How do you keep testing grounded when you don’t have realistic production data?

In a lot of environments, especially where systems deal with sensitive information, regulated data, or government integrations, testers don’t get access to real production datasets. Instead we end up working with synthetic data, partial exports, or carefully sanitized samples.

On paper that sounds fine, but in practice it often means edge cases only appear once the system hits real usage. Strange formatting, unexpected blanks, weird encodings, inconsistent records, or volumes that nobody anticipated.

I’m curious how others handle this in their testing strategy.

Do you invest heavily in synthetic data generation?
Do you build libraries of edge cases over time?

1 Like

I think that often testing does not need to be grounded.
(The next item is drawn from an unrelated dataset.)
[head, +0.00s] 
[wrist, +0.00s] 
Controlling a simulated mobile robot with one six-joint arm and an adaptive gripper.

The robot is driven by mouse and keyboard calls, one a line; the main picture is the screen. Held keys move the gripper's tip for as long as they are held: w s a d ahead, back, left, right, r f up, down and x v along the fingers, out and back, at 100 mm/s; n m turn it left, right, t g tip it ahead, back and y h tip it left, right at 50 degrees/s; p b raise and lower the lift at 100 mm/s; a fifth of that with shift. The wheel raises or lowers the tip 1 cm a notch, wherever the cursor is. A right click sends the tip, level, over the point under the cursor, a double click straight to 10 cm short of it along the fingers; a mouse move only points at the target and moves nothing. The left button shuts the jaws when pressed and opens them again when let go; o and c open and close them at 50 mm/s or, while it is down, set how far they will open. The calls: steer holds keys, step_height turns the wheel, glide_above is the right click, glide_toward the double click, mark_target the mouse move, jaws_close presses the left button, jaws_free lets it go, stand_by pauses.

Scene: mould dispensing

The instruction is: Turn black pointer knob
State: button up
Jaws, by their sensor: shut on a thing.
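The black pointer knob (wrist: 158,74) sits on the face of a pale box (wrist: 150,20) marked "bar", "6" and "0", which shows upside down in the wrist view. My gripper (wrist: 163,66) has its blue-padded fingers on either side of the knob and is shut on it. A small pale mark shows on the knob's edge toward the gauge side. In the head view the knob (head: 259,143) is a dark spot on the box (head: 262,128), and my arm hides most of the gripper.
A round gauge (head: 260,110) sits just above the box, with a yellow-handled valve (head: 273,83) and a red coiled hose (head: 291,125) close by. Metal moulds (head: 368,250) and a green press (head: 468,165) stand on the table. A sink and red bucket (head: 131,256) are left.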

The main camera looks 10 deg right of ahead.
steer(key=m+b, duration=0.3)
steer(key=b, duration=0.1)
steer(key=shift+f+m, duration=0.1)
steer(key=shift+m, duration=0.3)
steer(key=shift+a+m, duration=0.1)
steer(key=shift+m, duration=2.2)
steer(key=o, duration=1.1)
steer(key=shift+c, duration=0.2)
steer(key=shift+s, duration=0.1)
The nature of data is a big way that we interact with the product. Considering edge cases should be part of nearly any decent test strategy. Production data is fantastic, but if we use only production data we only find edge cases where the vulnerabilities just happen to match the threats produced by data we don’t actually control. Especially if the testing comprises of narrow capability checks. That’s only really acceptable if we don’t care too much about the state of the product.
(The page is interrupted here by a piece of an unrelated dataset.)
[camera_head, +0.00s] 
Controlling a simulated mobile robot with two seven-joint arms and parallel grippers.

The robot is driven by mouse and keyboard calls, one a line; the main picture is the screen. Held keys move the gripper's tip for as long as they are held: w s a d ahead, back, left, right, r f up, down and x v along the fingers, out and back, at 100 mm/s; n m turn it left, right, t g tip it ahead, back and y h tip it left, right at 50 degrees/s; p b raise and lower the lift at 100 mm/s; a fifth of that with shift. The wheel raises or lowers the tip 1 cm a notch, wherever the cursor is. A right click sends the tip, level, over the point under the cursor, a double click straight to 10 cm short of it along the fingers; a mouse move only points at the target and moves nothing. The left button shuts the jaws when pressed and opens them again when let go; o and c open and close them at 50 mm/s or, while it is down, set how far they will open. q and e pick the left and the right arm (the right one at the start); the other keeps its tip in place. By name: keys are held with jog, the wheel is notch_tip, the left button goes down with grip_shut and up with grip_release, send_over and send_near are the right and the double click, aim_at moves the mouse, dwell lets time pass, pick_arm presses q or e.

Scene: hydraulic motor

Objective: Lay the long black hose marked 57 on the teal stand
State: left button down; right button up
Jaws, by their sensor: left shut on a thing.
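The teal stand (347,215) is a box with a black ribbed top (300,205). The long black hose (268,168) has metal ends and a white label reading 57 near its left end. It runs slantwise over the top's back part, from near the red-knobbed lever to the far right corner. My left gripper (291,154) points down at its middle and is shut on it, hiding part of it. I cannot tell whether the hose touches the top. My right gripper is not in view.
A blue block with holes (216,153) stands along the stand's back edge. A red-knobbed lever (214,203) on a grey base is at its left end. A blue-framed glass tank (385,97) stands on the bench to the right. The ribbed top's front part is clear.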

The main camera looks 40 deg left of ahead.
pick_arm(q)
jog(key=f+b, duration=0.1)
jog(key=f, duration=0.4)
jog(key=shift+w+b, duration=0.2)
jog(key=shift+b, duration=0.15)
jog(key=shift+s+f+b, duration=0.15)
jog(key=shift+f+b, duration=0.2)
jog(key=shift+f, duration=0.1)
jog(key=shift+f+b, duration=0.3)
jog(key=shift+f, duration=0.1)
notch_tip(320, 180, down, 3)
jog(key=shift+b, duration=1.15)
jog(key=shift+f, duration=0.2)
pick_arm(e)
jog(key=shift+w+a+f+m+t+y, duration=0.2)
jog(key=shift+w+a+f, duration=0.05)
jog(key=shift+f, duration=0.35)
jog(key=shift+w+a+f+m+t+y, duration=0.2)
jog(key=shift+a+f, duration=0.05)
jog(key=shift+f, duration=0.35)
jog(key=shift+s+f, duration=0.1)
Often it can be useful to use self-referential data to follow data flow and observe processing easier. Sometimes extreme data testing in a defocused fashion can find more problems quickly. Sometimes known risks are exercised with data given small changes. Or a combination of all of these during bug investigation or following risks.

Ideally I would want synthetic data generation. A smattering of databases in various states. Maybe a tool to put the database in a particular state. Perhaps a randomised data set for defocussing…

Well, ideally I want to be able to fully know the state of the product, be able to put it in any state I choose and process it any way I please. From that impossibility we work within our resources.

Libraries of cases are certainly part of my testing, as I want to build up an idea of what’s going wrong, what tends to fail, so that I can improve my testing. When a bug is found in production that’s something we can now anticipate next time - the process should absolutely be self-healing.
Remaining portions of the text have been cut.